A NAZI KIDNAPING AND A BEERHOUSE BOMB

Twelve minutes after Hitler had finished making his annual speech, on the evening of November 8, to the “Old Guard” party cronies at the
Buergerbräukeller in Munich in commemoration of the 1923 Beer Hall Putsch, a shorter speech than usual, a bomb which had been planted in a pillar directly behind the speaker’s platform exploded, killing seven persons and wounding sixty-three others. By that time all the important Nazi leaders, with Hitler at their head, had hurriedly left the premises, though it had been their custom in former years to linger over their beers and reminisce with old party comrades about the early putsch.

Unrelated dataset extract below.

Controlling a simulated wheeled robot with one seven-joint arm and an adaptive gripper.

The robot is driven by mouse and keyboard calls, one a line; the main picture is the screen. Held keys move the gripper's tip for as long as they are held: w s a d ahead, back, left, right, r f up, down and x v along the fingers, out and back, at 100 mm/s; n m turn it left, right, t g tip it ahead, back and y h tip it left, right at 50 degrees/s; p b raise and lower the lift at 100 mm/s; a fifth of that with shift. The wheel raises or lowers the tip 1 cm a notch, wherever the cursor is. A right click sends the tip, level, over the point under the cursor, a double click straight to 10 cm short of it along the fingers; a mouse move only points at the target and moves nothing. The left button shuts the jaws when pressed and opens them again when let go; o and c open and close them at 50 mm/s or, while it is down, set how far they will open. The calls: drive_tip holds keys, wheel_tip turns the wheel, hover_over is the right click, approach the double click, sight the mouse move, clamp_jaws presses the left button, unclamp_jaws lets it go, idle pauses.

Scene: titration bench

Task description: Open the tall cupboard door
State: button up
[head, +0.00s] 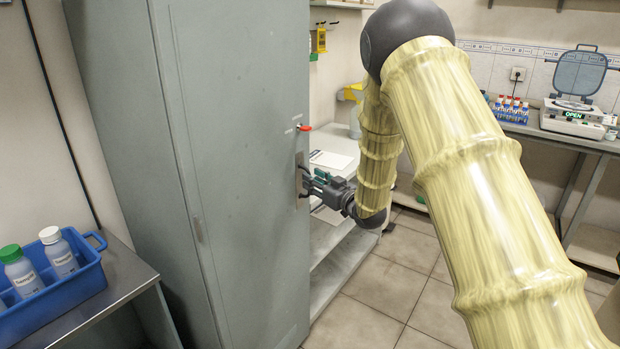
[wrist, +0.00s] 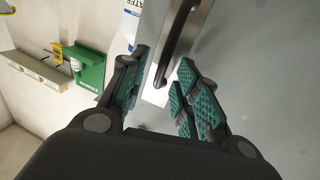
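The tall grey cupboard (head: 130,150) fills the left middle of the head view. Its door (head: 245,190) looks flush with the body. A dark bar handle on a steel plate (head: 299,178) sits at the door's right edge, below a small red latch or key (head: 304,128). My gripper (head: 310,182) is at the handle, pointing left. In the wrist view the dark handle (wrist: 179,42) reaches down between the teal pads of my gripper (wrist: 162,92). The pads are apart, with visible gaps beside the handle, so it is not clamped. In the head view the fingertips are partly hidden.
A blue crate (head: 56,290) with bottles stands on a metal table (head: 125,268) at left. A low white shelf unit (head: 335,245) is right of the cupboard. A bench (head: 560,137) with an instrument (head: 572,118) is at far right. Tiled floor (head: 375,290) between is clear.

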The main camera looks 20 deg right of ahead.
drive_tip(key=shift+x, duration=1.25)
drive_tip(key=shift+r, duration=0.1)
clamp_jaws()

The next morning Hitler’s own paper, the
Voelkischer Beobachter
, alone carried the story of the attempt on the Fuehrer’s life. It blamed the “British Secret Service” and even
Chamberlain
for the foul deed. “The attempted ‘assassination,’” I wrote that evening in my diary, “undoubtedly will buck up public opinion behind Hitler and stir up hatred of England … Most of us think it smells of another
Reichstag fire
.”

What connection could the British secret service have with it, outside of Goebbels feverish mind? An attempt was made at once to connect them. An hour or two after the bomb went off in Munich,
Heinrich Himmler
, chief of the S.S. and the Gestapo, telephoned to one of his rising young S.S. subordinates, Walter Schellenberg, at Duesseldorf and ordered him by command of the Fuehrer, to cross the border into Holland the next day and kidnap two British secret-service agents with whom Schellenberg had been in contact.